It’s kind of my blogiversary and more importantly my birthday.
I started this blog so that I could join SP5. Then I kept the blog going so that I could be in SP6. After I decided not to join SP7 I kept the blog going purely for the RAOK web ring. I haven’t been a very good blogger. I was never very good at sharing my feelings and sometimes it is hard to find the time to sit down and write. Other times I find it hard to put into words what I am feeling. I just keep on hoping that I will get better at this stuff. I’m not quite ready to throw in the towel yet.

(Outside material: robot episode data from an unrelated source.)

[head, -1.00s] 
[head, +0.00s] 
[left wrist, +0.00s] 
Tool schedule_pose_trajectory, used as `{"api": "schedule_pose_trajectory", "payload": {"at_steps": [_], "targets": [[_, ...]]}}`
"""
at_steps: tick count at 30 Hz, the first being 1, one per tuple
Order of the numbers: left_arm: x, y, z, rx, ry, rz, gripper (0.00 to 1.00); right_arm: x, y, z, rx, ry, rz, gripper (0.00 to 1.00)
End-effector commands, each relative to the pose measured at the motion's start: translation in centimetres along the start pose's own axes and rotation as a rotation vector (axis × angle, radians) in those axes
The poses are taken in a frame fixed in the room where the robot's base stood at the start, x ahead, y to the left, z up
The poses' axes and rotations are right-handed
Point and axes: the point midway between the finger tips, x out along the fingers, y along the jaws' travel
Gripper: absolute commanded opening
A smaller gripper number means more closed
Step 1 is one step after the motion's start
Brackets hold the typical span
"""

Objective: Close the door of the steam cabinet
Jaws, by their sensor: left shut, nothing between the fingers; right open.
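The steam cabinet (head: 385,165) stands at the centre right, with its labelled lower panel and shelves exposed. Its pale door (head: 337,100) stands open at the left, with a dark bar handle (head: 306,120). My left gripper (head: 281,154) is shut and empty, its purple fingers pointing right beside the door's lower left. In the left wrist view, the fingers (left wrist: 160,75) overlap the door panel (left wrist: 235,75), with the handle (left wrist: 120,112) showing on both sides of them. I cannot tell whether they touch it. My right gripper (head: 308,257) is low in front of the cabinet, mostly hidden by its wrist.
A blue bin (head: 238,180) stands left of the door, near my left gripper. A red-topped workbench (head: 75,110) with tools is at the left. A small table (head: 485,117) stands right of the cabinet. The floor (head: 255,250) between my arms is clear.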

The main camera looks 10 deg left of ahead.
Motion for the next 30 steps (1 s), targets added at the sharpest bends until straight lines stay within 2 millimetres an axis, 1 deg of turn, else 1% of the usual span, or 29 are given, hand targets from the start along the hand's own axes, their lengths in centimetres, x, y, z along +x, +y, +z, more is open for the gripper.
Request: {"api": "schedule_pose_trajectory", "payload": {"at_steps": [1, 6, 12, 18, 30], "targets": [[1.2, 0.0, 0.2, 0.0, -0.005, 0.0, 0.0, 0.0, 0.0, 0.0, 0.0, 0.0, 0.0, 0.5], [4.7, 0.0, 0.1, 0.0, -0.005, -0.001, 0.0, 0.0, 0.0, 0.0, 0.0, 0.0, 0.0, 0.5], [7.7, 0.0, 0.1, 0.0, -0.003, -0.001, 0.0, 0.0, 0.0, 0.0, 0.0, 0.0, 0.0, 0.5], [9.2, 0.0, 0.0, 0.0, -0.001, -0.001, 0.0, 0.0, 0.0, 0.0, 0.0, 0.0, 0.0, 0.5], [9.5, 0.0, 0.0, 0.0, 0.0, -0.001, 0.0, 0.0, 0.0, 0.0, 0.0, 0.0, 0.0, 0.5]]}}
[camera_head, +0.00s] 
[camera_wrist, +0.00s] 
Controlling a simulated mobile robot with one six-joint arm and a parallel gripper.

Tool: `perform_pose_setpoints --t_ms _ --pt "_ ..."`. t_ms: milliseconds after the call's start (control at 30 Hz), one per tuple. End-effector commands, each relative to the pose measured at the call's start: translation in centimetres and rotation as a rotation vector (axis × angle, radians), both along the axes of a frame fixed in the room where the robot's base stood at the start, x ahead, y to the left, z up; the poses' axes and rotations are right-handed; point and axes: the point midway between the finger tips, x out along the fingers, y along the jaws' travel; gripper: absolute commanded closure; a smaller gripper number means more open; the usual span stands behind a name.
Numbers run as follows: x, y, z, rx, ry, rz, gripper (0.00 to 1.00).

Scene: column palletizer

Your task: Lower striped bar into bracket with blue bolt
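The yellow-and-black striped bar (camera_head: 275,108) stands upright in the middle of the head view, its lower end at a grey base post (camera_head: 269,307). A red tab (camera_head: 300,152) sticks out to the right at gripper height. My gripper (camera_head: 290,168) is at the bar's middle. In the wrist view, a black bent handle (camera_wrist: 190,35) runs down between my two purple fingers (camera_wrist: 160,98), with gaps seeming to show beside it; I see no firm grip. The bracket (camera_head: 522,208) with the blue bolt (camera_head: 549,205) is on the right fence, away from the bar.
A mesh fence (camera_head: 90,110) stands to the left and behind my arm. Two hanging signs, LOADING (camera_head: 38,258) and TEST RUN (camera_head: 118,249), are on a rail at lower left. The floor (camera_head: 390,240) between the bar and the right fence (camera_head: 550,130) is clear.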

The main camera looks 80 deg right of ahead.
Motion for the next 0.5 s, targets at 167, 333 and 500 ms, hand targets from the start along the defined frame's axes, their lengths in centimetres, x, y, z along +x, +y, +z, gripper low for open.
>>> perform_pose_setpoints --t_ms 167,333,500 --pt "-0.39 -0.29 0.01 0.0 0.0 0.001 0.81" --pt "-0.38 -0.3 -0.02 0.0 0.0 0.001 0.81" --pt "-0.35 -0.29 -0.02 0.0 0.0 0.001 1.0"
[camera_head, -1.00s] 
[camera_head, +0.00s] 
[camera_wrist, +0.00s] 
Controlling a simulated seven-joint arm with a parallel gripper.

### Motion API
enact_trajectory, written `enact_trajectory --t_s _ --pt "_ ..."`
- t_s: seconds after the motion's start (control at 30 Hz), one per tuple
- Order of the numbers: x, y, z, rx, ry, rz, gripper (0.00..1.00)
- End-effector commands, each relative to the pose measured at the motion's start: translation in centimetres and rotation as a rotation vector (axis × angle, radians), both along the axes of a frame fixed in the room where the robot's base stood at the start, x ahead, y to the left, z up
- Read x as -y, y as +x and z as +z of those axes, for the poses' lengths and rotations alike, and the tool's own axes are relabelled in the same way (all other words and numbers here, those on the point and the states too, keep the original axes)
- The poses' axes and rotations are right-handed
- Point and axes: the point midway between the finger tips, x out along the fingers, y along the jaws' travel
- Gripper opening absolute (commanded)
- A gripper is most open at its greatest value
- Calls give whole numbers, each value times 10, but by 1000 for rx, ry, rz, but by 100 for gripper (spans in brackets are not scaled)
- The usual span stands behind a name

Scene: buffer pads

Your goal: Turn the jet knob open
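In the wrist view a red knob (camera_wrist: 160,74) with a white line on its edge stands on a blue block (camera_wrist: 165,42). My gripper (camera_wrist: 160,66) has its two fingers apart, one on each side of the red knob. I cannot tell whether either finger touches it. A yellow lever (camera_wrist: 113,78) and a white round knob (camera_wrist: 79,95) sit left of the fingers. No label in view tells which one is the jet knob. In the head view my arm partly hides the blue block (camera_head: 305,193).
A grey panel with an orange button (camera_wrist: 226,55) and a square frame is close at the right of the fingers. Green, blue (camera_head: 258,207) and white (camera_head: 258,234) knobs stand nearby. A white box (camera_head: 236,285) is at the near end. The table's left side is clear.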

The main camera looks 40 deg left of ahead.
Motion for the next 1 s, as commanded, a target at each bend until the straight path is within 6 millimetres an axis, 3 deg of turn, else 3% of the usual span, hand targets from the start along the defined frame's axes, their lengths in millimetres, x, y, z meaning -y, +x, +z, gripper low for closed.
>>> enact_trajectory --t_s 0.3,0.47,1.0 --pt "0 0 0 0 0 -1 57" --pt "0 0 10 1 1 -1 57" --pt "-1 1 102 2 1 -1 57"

On March 21, I will be 26. I don’t really feel my age. Not even close to it. I usually say I feel more like I’m 16 and it’s true. I really do. There are days when I feel just as insecure as I was when I was 16. Other times I remember how carefree it was to be 16 and I feel the exact same way. When I was 16 I really enjoyed my life. I didn’t know where I was going to be or what I was going to do when I grew up, but I was ok with that. Some days I still feel this same way. I am starting to worry more about the whole “what I’m going to do when I grow up” part though. I can honestly say I am happy with my life (most of the time). I’ve never really liked my birthday. Not sure exactly when this started or why, but I do have an idea. It’s a little too much to share here.
Tomorrow on my birthday I will enjoy who I am, the good and the bad parts of being me. Tomorrow I will count my blessings. Tomorrow I am going to really enjoy my birthday.